◆ **WHAT TO DO**
From the listing below, copy only the lines running from the line that contains "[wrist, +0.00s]" to the line that contains "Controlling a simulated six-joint", both included.
* start EXERCISE INPUTS *
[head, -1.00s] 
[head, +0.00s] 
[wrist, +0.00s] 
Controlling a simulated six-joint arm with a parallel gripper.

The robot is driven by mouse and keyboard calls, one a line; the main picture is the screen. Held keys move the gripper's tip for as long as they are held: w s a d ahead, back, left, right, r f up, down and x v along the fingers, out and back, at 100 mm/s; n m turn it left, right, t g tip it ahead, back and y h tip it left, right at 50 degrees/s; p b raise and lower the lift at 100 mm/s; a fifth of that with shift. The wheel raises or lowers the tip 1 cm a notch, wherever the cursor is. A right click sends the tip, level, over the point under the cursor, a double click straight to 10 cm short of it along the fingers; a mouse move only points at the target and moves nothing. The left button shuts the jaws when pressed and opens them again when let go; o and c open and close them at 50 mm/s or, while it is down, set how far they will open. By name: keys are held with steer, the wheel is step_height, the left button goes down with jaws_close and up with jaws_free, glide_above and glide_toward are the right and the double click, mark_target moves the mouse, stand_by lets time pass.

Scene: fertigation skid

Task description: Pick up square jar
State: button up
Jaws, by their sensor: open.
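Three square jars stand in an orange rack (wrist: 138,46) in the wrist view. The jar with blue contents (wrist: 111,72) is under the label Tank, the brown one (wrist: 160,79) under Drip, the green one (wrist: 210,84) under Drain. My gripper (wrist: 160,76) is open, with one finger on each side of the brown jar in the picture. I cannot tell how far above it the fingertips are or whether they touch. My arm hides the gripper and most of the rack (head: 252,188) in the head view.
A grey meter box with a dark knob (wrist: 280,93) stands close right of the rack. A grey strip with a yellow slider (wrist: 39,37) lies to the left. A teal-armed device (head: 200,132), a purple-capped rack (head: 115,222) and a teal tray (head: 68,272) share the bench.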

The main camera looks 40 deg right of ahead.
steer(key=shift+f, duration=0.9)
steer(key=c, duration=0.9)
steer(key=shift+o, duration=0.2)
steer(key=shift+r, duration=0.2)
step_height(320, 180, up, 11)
* end EXERCISE INPUTS *
* start EXERCISE INPUTS *
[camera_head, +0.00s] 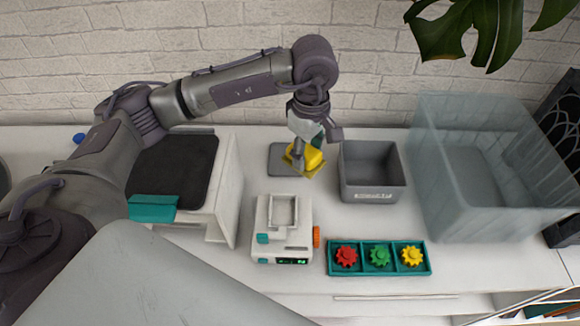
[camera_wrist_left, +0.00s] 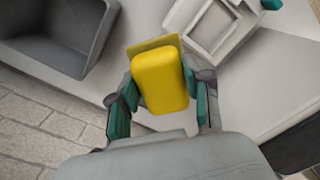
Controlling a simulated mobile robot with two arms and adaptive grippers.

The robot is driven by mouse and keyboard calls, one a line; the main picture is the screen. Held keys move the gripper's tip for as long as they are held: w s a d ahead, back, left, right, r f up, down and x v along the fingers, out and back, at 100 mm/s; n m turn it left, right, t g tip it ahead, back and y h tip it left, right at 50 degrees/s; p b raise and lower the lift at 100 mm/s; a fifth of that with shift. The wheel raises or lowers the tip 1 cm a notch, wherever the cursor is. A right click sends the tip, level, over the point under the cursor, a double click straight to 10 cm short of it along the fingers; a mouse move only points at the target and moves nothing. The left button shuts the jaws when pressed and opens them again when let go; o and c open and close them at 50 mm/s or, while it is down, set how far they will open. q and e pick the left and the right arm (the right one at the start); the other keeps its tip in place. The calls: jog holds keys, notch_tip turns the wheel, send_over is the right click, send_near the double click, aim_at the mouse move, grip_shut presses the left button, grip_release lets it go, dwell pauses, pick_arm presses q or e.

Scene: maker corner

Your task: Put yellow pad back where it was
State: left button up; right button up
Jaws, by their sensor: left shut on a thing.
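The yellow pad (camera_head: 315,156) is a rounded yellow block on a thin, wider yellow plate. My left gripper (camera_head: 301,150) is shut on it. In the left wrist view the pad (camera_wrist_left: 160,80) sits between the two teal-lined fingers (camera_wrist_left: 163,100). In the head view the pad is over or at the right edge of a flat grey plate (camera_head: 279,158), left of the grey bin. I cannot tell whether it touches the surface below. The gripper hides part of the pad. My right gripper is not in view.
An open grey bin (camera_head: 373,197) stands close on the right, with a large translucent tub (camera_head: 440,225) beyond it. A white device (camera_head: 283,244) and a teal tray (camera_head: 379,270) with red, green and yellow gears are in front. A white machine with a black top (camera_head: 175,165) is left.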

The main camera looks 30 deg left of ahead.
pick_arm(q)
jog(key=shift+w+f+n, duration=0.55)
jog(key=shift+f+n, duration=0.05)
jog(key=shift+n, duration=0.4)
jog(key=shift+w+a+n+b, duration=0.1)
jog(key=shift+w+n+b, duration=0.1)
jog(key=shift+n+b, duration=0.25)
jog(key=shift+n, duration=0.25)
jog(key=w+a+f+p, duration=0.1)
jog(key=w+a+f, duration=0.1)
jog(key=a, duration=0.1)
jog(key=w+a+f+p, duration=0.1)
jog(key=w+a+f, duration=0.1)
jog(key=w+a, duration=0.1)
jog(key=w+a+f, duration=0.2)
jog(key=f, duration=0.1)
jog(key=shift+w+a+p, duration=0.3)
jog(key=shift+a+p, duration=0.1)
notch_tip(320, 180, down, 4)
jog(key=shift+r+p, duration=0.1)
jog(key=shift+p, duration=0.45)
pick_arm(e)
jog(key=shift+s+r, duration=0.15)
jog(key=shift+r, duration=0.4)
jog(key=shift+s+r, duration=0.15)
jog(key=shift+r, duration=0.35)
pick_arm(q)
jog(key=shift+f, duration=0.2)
* end EXERCISE INPUTS *
◆ **SOLUTION TO THIS TASK**
[wrist, +0.00s] 
Controlling a simulated six-joint arm with a parallel gripper.

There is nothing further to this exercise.